#### [Aim]
Only the number is wanted: count the lines in the data with "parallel" in them.

#### [Material for this task]
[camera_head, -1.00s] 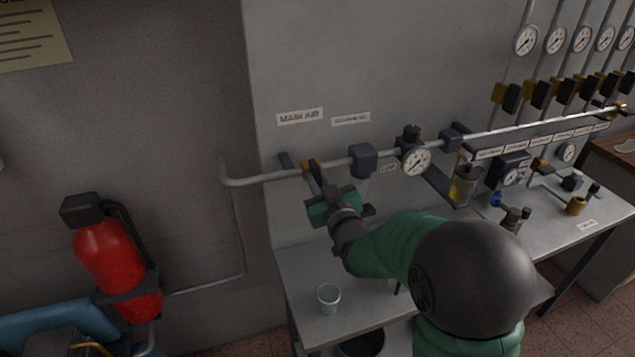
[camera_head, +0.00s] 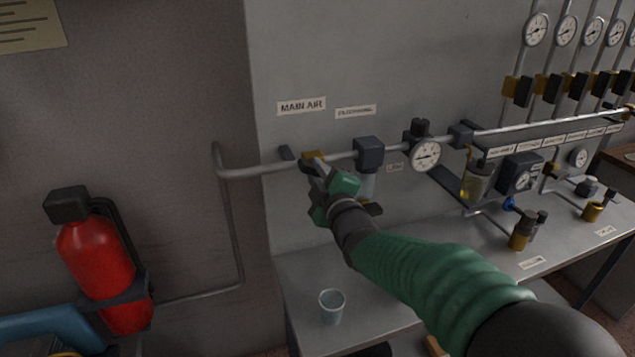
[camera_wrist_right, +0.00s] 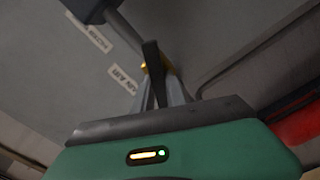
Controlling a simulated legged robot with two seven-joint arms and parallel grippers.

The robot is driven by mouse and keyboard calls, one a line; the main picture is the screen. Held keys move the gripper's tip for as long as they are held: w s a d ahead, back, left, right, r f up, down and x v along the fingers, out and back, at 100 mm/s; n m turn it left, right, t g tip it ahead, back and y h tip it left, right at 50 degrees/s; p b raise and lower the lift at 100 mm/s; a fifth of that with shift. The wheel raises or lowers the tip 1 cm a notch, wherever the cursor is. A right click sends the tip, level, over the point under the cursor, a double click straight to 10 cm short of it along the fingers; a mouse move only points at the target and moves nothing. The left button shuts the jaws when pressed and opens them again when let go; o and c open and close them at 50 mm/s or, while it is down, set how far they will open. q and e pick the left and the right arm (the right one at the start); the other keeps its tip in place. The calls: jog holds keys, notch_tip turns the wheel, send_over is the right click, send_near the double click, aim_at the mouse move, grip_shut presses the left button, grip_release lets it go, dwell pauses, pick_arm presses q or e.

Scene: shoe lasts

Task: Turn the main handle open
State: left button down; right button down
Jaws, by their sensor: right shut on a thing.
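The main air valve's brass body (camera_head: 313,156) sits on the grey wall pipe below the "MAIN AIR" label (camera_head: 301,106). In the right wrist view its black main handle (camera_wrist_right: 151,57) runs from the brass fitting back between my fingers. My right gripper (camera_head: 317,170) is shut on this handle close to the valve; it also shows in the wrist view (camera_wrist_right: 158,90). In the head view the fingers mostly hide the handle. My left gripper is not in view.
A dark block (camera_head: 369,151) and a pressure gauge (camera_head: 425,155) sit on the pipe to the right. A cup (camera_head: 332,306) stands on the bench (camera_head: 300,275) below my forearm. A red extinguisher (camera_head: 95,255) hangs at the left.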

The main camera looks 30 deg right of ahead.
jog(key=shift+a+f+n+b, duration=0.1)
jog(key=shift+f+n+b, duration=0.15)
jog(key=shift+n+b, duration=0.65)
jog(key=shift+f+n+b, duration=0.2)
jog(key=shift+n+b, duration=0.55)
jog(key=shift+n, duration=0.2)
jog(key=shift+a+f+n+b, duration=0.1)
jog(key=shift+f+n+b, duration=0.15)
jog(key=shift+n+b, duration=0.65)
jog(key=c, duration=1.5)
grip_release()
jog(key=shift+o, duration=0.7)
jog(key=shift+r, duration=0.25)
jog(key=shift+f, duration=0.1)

---

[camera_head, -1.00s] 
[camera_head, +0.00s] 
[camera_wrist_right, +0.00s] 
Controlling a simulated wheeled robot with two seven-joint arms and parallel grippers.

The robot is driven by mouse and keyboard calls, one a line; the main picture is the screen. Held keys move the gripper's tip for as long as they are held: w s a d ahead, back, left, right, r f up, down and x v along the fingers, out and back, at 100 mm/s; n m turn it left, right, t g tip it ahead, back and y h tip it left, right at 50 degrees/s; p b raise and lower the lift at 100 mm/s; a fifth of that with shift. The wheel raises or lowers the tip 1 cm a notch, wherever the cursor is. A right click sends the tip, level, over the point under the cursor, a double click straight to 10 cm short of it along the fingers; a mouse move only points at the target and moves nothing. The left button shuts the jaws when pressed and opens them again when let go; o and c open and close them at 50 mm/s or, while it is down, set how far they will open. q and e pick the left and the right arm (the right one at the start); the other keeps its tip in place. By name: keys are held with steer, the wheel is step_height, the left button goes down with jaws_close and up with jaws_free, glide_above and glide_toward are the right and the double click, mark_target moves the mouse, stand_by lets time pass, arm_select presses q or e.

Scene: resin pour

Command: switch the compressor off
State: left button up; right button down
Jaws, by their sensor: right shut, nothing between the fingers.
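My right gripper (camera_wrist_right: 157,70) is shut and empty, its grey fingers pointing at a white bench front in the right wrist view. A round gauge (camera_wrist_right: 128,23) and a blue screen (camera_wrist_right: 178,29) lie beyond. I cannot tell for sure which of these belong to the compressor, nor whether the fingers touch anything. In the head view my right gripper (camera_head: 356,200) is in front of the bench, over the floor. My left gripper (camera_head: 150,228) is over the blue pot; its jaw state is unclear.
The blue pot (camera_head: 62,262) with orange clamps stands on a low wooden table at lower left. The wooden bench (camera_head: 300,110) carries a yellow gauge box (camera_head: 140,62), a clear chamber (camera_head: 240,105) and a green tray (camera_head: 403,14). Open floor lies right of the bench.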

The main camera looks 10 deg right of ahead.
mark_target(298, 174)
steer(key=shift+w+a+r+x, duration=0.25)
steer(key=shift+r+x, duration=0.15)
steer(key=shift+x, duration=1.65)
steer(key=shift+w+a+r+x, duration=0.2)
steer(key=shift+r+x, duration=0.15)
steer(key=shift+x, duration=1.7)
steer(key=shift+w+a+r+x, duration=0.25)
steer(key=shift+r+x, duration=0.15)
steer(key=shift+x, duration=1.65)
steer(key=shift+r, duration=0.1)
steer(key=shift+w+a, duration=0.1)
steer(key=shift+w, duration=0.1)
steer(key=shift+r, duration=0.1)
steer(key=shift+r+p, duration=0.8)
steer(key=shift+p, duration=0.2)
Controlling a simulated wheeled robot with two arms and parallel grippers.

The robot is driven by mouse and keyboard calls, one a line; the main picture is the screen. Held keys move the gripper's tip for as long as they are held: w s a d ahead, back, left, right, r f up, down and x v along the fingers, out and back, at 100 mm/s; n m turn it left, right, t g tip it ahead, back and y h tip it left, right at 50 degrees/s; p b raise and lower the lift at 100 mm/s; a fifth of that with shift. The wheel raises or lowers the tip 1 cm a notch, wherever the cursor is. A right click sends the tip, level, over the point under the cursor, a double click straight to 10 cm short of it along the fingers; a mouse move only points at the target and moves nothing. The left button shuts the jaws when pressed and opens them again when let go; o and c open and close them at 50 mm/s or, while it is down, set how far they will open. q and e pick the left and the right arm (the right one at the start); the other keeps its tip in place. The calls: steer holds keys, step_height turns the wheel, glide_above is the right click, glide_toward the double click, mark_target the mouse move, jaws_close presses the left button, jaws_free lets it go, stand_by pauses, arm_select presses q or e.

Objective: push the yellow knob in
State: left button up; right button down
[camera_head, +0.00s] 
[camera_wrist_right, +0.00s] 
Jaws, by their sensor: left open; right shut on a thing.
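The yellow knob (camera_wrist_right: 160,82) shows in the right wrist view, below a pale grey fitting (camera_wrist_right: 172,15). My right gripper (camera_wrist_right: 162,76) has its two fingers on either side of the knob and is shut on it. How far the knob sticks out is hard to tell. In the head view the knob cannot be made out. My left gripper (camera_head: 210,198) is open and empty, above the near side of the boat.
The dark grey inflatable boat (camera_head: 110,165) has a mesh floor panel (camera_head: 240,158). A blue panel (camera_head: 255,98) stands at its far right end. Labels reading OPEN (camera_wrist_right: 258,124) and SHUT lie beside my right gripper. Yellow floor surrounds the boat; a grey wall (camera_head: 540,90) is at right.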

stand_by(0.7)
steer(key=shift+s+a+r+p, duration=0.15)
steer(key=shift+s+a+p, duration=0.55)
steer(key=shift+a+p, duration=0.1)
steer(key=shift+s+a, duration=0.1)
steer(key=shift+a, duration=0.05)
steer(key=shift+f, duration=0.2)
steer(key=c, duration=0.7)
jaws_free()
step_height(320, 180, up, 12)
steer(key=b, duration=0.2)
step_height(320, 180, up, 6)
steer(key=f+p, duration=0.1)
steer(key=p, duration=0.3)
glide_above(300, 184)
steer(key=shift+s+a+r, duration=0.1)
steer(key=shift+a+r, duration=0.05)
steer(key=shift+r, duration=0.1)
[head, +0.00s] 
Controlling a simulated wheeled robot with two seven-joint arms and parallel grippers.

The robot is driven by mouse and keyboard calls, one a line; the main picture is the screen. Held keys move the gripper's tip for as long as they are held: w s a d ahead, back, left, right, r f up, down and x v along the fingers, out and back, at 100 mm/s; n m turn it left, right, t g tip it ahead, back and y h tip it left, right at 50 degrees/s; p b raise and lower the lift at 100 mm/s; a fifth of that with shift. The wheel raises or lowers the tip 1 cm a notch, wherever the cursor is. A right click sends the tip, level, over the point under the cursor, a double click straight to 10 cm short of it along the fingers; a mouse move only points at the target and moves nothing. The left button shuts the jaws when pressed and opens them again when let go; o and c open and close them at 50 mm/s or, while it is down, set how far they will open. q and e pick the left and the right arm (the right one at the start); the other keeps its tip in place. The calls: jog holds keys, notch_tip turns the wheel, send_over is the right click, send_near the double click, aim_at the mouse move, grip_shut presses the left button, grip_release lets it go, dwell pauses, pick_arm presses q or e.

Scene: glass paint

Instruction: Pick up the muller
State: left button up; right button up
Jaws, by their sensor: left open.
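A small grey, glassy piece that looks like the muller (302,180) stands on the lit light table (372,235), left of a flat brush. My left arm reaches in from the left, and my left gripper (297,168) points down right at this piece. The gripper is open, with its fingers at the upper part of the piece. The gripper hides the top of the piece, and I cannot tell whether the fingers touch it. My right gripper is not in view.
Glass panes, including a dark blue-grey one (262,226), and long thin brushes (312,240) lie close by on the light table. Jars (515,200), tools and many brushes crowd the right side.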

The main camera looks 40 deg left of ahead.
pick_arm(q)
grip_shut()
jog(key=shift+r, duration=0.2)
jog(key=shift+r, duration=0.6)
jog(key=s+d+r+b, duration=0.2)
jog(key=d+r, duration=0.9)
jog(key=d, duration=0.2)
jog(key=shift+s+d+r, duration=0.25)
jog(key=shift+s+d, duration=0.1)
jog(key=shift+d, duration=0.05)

#### [Result of the exercise]
4